Oh my goodness - seeing this many covers all at once makes your point precisely. Can you just imagine having a casually small pile of magazines on a coffee table or whatever your design style allows and seeing all this mess? Having a cover that touches on a few of the included articles is wonderful. It keeps people from making magazines on display all dog-eared...who wants to pay good money for that, right? But being assaulted by sometimes garishly colored, sloppy looking food is disgusting. I refuse to buy these publications as well as those that have an extraordinary number of prescription drug ads that use up pages and pages. I really do LOVE magazines but the ones I even consider purchasing are dwindling. Let's hope that soon this trend will go away and we can look forward to some classier publications.

Kenn said...

Bravo, dear friend! You are right on target.

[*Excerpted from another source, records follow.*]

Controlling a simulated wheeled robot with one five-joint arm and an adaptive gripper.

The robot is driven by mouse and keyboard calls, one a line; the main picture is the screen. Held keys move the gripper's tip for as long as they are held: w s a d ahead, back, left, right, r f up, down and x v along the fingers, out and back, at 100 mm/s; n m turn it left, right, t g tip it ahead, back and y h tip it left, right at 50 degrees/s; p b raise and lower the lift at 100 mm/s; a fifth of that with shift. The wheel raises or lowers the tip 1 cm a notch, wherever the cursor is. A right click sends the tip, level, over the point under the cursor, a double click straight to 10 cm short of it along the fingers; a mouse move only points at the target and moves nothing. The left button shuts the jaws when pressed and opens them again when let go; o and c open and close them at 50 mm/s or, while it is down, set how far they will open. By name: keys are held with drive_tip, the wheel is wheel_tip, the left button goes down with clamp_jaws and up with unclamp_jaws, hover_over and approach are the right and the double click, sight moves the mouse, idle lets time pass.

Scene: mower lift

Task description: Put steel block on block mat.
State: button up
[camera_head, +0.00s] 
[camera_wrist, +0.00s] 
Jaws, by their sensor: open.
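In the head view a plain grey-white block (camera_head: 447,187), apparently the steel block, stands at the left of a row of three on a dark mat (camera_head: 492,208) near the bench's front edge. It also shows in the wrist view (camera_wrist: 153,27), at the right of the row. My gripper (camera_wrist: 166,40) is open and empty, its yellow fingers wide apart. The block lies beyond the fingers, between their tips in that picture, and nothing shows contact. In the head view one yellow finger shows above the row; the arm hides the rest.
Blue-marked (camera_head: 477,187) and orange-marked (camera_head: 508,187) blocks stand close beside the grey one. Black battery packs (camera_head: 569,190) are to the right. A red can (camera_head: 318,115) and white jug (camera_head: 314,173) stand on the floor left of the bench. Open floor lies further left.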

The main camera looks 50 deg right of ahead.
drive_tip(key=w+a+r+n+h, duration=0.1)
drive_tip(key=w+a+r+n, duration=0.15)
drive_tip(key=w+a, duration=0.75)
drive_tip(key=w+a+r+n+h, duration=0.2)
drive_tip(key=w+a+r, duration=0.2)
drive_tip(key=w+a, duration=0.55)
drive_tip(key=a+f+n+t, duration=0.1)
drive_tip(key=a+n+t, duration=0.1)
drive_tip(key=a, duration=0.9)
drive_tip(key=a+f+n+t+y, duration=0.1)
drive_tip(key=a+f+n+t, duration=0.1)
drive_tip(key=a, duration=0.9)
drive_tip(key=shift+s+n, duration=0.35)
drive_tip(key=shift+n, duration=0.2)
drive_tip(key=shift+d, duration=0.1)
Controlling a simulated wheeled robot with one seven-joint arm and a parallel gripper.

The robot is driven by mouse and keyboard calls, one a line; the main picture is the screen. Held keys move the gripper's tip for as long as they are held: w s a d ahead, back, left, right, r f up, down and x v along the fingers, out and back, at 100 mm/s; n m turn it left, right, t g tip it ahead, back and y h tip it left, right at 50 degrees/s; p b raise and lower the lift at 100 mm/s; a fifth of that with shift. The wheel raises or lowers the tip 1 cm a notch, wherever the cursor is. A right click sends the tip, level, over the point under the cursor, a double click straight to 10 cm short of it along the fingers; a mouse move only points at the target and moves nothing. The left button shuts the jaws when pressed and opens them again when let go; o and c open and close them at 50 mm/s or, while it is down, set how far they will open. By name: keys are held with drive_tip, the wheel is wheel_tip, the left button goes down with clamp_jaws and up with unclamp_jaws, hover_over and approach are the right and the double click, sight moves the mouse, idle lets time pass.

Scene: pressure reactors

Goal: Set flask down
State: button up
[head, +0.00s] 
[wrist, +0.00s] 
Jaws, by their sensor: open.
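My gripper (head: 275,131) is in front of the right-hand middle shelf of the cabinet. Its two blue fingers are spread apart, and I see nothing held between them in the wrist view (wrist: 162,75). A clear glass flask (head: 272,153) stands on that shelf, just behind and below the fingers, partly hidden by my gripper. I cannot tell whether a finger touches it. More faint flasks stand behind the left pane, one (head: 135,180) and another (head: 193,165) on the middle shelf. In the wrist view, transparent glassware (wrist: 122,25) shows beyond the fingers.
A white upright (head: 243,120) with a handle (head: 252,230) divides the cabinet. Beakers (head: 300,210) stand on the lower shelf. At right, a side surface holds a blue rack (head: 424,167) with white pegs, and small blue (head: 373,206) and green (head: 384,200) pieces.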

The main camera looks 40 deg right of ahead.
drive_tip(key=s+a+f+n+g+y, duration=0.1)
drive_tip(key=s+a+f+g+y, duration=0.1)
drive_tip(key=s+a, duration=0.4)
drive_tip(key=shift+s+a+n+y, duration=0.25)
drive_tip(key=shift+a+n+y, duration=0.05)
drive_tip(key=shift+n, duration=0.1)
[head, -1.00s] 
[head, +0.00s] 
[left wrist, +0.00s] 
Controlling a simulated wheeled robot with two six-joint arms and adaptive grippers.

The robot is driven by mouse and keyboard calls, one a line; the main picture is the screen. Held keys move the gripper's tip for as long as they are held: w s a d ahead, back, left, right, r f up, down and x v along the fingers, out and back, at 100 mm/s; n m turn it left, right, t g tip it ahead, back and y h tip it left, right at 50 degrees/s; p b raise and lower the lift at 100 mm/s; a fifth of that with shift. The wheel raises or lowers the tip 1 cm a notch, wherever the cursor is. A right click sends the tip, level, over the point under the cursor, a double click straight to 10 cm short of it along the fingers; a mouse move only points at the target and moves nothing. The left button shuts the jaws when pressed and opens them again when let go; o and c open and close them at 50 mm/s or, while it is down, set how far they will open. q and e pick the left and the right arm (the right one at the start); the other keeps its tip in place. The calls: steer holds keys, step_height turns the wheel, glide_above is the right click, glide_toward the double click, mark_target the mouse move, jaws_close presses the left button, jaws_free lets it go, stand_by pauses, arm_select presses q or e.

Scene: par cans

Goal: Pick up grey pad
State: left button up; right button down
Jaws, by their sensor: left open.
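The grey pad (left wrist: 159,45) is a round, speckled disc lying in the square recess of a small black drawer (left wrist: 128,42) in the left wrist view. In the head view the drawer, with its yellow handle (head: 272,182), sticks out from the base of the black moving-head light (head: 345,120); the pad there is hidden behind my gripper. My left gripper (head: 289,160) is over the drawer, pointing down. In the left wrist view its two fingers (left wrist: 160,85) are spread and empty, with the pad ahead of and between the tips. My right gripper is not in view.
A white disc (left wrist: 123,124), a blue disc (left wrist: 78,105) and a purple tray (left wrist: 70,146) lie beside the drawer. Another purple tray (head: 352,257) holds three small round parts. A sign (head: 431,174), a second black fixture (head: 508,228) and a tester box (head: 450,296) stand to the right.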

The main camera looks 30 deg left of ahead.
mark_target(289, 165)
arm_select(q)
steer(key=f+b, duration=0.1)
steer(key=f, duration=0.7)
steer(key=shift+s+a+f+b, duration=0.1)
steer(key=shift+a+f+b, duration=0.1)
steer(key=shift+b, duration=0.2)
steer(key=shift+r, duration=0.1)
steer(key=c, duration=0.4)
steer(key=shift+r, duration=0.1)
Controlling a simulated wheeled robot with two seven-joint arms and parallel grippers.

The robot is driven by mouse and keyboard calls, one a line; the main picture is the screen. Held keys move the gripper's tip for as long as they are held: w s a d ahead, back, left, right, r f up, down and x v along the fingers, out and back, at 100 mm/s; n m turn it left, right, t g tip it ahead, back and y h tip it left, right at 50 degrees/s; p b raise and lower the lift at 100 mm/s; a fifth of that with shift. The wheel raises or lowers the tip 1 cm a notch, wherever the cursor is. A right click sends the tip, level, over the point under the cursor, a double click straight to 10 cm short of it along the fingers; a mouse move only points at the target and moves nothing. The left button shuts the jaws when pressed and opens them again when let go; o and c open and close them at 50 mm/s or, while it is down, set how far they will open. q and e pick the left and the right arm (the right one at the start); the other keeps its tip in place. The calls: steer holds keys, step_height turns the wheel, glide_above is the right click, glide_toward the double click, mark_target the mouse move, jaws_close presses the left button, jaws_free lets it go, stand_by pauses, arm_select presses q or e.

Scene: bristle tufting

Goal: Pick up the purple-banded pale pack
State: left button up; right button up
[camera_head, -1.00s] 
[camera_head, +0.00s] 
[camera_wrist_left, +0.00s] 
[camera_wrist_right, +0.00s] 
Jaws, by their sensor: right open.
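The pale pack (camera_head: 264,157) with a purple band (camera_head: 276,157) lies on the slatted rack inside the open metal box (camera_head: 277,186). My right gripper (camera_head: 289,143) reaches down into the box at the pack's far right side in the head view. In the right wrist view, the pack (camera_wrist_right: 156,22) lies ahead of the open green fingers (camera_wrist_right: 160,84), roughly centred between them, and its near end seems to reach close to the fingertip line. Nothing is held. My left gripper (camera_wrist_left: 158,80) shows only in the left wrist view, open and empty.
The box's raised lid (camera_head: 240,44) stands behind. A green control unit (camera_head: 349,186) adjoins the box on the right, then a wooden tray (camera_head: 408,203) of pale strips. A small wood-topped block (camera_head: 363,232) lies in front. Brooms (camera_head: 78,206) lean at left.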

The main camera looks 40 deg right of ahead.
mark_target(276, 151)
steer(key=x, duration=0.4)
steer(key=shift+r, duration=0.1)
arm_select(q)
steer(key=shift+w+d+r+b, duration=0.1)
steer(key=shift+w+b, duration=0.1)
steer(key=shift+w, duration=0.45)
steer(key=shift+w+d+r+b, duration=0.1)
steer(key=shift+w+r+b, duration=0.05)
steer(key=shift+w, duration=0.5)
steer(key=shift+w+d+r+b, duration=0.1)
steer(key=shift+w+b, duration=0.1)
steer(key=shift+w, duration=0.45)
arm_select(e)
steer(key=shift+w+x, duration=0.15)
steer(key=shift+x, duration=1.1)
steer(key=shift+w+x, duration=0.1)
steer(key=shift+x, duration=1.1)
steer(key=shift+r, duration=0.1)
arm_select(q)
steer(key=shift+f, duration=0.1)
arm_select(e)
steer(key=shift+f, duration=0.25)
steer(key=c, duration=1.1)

I did not renew my subscription to Bon Appetit, simply because the entire magazine (beginning with the cover) just became to comic-bookish. Compared to some of the others, the Living magazines are tolerable (to some degree) with the exception of the February 2015 cover. I will NEVER understand that choice.. I rarely see a Donna Hay magazine.. I instantly fell in love with the cover. It makes me want to explore what's inside. Here's hoping 2016 will start a 'clean cover' trend.

ANDREW RITCHIE said...

Thank you, Kenn and Chris! Kenn, Donna Hay is an Australian magazine, so it's not always easy to find. It's a bit pricey, too, but it is beautiful - printed on high-quality paper with beautiful photography and very good recipes. I have a few issues to keep around for inspiration. You should seek it out if you can. Barnes & Noble likely carries it.

Anonymous said...

I think these covers are a reflection of reality. The rise of bloggers and sites like Pinterest have shown that people are looking to "real people" for "real food" recipes. Advertising revenues has declined so dramatically that magazines are doing whatever they can to survive. Even Better Homes and Gardens has shrunk in size. If these covers sell, then it would be foolish for magazines to alter their approach.